> [WHAT YOU WILL DO] Check each line of the data below for the word "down", then extract the ones that have it.

> [DATA SECTION]
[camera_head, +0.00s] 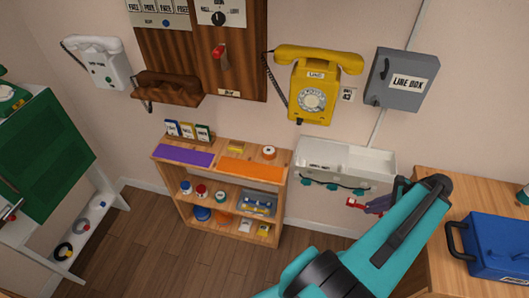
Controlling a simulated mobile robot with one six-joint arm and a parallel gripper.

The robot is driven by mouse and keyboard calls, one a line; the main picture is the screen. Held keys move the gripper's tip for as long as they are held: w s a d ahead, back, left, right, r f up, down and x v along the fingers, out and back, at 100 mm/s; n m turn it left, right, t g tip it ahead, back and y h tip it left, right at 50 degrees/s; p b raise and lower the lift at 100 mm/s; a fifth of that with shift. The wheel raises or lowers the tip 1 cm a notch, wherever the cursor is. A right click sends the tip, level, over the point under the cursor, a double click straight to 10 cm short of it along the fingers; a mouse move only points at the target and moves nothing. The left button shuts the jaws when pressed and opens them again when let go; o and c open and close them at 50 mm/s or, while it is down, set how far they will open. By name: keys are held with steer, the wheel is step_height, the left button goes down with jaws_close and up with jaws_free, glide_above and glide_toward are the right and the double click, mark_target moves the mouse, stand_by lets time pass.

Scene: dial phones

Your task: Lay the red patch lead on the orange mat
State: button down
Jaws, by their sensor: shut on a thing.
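The orange mat (251,171) lies on top of the low wooden shelf, at its right front part, and its surface is bare. My gripper (361,205) is in front of the wall, below the right part of the white wall tray and right of the shelf. It is shut on a small red thing (353,202), which I take to be the red patch lead. Only a small part of the lead shows, and its full shape is too small to tell. It is held clear of the mat.
A purple mat (184,156), several small boxes (187,130) and an orange-and-white roll (269,152) share the shelf top. The white tray (345,158) juts from the wall. A yellow phone (313,84) hangs above. A table with a blue case (500,245) stands right.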

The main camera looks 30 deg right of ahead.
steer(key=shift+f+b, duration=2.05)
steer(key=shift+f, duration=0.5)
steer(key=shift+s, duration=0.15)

> [THE ANSWER]
The robot is driven by mouse and keyboard calls, one a line; the main picture is the screen. Held keys move the gripper's tip for as long as they are held: w s a d ahead, back, left, right, r f up, down and x v along the fingers, out and back, at 100 mm/s; n m turn it left, right, t g tip it ahead, back and y h tip it left, right at 50 degrees/s; p b raise and lower the lift at 100 mm/s; a fifth of that with shift. The wheel raises or lowers the tip 1 cm a notch, wherever the cursor is. A right click sends the tip, level, over the point under the cursor, a double click straight to 10 cm short of it along the fingers; a mouse move only points at the target and moves nothing. The left button shuts the jaws when pressed and opens them again when let go; o and c open and close them at 50 mm/s or, while it is down, set how far they will open. By name: keys are held with steer, the wheel is step_height, the left button goes down with jaws_close and up with jaws_free, glide_above and glide_toward are the right and the double click, mark_target moves the mouse, stand_by lets time pass.
State: button down

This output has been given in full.